T.S. Eliot publishes The Waste Land.

1923

The American Institute of Graphic Arts holds its first annual exhibit of "Fifty Books of the Year."

Time magazine is founded by Henry R. Luce and Briton Hadden.

1924

The second phase of the Harlem Renaissance begins; this is a period of interracial collaboration between Zora Neale Hurston's "Negrotarian" whites and the African American Talented Tenth. Charles S. Johnson, new editor of Opportunity, invites young and mostly unknown African American poets and writers to attend a celebration at Manhattan's Civic Club of the sudden outpouring of "Negro" writing, on March 21, 1924.

1925

Alain Leroy Locke edits The New Negro, an anthology of poetry and prose from the Harlem Renaissance.

F. Scott Fitzgerald publishes The Great Gatsby.

The Book-of-the-Month Club is started.

1926

Hugo Gernsback founds Amazing Stories, the first magazine of science fiction.

Beginning of the third phase of the Harlem Renaissance, dominated by the African American artists themselves referred to by Zora Neale Hurston as the "Niggerati".

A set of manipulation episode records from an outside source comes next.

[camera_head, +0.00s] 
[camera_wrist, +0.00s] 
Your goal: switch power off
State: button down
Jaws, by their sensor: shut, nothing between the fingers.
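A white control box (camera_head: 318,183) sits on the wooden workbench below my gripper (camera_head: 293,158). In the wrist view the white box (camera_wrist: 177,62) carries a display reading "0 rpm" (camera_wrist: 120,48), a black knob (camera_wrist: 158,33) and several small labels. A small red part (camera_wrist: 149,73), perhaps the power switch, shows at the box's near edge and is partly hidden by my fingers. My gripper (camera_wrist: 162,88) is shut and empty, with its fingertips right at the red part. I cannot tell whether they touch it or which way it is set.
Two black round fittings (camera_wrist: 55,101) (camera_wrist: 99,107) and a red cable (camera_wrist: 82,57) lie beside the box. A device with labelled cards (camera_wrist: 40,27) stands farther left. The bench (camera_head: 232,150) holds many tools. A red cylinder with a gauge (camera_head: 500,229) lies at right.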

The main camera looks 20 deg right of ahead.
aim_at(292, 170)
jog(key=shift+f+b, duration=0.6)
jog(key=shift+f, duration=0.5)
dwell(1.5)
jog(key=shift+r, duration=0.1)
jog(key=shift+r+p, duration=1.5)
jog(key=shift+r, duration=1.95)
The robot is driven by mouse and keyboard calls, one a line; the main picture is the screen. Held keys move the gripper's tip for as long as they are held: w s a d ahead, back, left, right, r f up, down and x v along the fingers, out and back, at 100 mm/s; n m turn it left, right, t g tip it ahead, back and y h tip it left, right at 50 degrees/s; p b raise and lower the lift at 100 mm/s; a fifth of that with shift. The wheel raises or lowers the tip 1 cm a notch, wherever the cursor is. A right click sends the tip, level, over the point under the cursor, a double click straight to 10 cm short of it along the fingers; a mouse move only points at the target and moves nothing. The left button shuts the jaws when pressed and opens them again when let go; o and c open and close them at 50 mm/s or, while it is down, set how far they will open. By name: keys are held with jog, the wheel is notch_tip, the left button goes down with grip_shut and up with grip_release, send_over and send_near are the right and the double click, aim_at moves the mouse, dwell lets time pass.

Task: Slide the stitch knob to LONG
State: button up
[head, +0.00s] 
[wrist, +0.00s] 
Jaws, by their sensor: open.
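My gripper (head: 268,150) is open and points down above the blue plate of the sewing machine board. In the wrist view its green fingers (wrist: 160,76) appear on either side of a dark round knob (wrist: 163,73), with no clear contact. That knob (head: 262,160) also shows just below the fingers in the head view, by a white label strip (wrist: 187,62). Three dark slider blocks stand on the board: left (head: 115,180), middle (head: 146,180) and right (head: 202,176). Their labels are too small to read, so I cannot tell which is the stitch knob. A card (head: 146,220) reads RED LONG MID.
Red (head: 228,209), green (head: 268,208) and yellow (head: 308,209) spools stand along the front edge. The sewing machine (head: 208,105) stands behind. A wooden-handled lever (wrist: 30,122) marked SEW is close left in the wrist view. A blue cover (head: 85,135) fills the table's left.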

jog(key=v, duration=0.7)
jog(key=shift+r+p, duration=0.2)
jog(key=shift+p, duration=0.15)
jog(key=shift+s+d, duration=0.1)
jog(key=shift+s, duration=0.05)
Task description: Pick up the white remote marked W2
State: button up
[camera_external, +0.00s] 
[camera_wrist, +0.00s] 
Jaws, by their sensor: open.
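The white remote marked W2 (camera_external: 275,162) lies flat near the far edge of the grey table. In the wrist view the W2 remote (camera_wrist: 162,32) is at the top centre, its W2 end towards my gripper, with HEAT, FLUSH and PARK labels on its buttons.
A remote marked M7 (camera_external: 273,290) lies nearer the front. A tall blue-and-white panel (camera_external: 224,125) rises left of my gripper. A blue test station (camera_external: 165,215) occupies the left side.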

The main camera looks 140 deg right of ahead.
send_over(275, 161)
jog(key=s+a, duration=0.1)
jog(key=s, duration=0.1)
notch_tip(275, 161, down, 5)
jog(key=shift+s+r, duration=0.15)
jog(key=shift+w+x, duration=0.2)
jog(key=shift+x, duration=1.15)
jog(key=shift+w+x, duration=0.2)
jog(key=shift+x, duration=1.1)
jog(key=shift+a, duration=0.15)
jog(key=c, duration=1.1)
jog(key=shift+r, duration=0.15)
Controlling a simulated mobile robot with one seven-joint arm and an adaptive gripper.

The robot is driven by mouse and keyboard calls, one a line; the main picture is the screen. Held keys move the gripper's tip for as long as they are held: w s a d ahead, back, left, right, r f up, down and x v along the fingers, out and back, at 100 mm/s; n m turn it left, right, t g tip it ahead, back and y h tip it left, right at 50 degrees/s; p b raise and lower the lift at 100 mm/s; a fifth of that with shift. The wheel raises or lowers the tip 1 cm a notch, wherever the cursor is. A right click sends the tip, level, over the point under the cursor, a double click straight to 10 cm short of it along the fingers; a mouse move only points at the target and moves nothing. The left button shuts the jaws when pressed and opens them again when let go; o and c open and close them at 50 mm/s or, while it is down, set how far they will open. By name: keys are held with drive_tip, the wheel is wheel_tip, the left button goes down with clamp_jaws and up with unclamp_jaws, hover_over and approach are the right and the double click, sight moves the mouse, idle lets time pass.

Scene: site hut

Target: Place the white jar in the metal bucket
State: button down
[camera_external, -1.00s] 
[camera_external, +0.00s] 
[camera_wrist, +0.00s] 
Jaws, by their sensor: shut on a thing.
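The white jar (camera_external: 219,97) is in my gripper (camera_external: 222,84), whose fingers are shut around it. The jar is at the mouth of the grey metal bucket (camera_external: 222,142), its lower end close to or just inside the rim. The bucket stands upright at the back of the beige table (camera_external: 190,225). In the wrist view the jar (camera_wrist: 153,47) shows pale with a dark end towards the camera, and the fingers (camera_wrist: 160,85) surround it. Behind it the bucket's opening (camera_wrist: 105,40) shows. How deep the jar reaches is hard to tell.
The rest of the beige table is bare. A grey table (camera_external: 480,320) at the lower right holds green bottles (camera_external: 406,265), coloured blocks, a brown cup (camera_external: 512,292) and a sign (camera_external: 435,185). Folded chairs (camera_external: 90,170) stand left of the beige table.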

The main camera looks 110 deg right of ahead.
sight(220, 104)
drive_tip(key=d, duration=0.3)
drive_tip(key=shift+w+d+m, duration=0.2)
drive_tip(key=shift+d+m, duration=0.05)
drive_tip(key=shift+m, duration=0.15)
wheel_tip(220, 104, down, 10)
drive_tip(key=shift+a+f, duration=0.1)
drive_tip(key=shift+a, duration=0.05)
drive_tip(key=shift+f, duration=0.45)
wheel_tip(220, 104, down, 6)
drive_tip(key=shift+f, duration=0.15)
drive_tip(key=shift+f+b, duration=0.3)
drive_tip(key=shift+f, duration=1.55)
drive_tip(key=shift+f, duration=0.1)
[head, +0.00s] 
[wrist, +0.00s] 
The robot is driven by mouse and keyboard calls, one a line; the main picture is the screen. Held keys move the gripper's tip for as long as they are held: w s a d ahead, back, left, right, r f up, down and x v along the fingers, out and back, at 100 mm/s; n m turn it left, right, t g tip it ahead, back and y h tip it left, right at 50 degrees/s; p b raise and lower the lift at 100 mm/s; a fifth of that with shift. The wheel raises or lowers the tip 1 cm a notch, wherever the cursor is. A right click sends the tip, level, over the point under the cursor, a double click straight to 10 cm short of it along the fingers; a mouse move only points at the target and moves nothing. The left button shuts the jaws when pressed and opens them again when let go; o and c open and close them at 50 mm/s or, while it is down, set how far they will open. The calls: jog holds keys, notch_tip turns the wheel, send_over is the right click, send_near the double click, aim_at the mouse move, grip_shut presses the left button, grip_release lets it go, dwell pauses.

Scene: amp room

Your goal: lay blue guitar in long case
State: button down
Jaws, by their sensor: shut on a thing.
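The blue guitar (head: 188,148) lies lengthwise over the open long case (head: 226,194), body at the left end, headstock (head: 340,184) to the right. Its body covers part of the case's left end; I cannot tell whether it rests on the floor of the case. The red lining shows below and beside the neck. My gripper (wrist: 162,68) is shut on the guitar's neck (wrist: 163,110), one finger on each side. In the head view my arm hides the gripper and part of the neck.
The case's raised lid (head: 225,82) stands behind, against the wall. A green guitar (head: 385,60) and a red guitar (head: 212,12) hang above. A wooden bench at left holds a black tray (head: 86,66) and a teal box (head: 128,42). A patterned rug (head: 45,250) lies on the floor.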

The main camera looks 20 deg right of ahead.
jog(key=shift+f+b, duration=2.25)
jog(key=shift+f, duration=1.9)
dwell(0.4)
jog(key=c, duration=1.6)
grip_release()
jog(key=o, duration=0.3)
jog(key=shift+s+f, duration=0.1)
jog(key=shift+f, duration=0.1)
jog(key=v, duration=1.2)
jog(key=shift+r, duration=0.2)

Nelson Doubleday acquires Literary Guild.

1928

Dard Hunter sets up a hand papermaking mill in Lime Rock, Connecticut, reviving the craft. Turkey adopts Latin script and prohibits the publication of books printed in Arabic characters.

1929

The Pynson Printers of New York, publishes The Decorative Work of T.M. Cleland, a record of the work of an important painter and book designer.